---------- Recorded information

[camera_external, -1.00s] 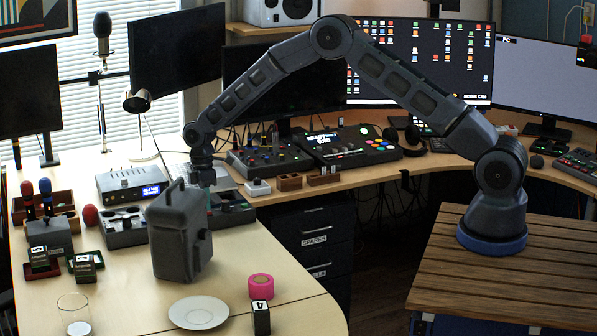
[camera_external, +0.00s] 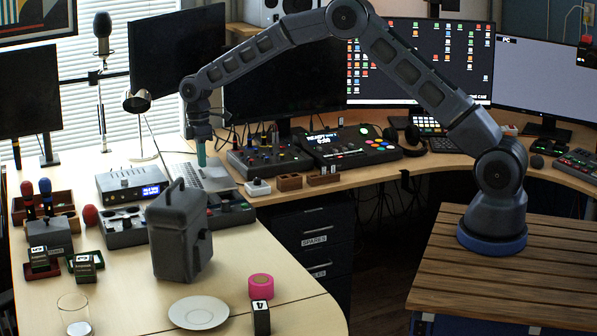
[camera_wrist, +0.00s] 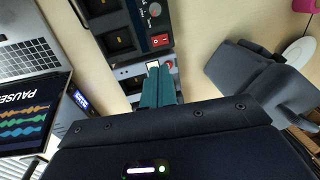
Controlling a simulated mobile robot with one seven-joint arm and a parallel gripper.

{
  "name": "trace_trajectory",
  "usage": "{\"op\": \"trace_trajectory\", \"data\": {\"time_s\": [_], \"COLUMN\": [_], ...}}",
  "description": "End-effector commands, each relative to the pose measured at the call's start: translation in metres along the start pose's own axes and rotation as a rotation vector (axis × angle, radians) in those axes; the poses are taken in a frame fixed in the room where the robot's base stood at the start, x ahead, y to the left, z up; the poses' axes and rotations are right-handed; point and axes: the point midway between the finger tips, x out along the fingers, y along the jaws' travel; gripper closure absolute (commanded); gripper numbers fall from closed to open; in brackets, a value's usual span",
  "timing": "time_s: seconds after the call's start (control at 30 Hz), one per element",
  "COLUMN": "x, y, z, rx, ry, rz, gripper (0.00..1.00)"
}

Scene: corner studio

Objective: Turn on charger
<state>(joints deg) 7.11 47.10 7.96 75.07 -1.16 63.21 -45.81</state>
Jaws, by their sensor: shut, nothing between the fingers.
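The charger appears to be the dark box with bays (camera_external: 232,211) behind the grey canister. In the wrist view the dark box (camera_wrist: 125,25) shows at the top, with two slots, a round knob and a red rocker switch (camera_wrist: 160,41). The rocker's position is too small to tell. My gripper (camera_external: 201,162) hangs in the air above and behind the box. Its green fingers (camera_wrist: 158,72) are together and hold nothing. In the wrist view they point just below the red switch, over a grey unit with a red button (camera_wrist: 167,65).
The grey canister (camera_external: 180,235) stands in front of the devices. A laptop (camera_external: 206,177) and an amplifier with a blue display (camera_external: 130,184) are behind. A pink roll (camera_external: 261,287) and a white plate (camera_external: 199,312) lie at the front. The table's right front is mostly clear.

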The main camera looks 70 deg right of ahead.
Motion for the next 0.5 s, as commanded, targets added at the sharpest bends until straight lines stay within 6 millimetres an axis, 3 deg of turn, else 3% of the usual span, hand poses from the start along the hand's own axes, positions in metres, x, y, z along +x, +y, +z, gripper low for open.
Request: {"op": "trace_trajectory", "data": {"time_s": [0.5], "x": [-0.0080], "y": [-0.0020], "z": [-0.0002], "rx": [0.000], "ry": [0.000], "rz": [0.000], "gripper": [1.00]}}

--------------------

### Exercise instructions
The line containing "seconds after the" opens the part, and the line containing "<state>(joints deg) 7.11" closes it. Output that part exactly, with both, and only that.

### Reply to the task
  "timing": "time_s: seconds after the call's start (control at 30 Hz), one per element",
  "COLUMN": "x, y, z, rx, ry, rz, gripper (0.00..1.00)"
}

Scene: corner studio

Objective: Turn on charger
<state>(joints deg) 7.11 47.10 7.96 75.07 -1.16 63.21 -45.81</state>

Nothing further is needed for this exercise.